A carefully calculated statement if ever there was one, and few could blame Rix for taking time to choose his words on Hearts' majority shareholder. He does, after all, covet a contract extension himself.
"I remember when I took the job, I spoke to the guys as a group on the Monday evening around six o'clock at Riccarton. I just said, 'I'm your new gaffer, I want you to treat me with respect and be honest because that's how I will be with you. Enjoy your football'.
"Then, I went and had dinner with Steven Pressley. I pulled him aside because I knew he was an influential player, and we just spoke for four hours about football, Hearts and all aspects of the game. I thought then, 'if they're all like him, I'm going to be okay here'. That's proved to be the case."
So much so that five of Rix's senior players, Pressley, Paul Hartley, Rudi Skacel, Neil McCann and Takis Fyssas, confronted their principle employer on the issue of team selection in the aftermath of the fiasco in Dundee. Their backing brought a rueful but private smile from their coach.
As he retreats to his Edinburgh flat of an evening, Rix ensures his sleep is as peaceful as possible by refusing to indulge in panic over the prospect of a return to unemployment this summer.

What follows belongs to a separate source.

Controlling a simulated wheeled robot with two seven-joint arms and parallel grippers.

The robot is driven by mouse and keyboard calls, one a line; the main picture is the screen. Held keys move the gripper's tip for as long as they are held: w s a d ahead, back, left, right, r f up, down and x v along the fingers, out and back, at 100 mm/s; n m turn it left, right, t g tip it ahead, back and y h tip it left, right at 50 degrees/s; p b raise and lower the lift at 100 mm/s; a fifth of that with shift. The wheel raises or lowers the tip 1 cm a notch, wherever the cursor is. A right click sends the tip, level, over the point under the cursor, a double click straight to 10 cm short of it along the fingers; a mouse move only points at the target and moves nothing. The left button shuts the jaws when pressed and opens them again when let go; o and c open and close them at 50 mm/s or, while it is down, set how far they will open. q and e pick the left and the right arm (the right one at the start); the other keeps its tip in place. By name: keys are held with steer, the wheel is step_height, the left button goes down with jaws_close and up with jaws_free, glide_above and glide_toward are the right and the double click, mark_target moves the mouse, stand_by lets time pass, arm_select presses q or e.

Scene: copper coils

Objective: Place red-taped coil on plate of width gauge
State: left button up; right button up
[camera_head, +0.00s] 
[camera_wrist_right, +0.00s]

Why should he? His name, and that of Hearts, is big news again, and ripples from his time in Scotland have been keenly felt south of the Border.
"I just want to work," he continues. "The diversity of the questions you've asked me in this interview shows that, in the short time I've been here, I've had a lot to contend with. And I think I've dealt with it.
"I've worked hard here and I don't want to throw that away. I want it to help me stay here. I could've thrown the towel in at various times, but I've dealt with all the anxiety and stress and I don't want that determination to have been wasted. I've had battles before in my life and come through them.
"I want to keep working, be it down south or in Scotland. Football is my life and I need it every day."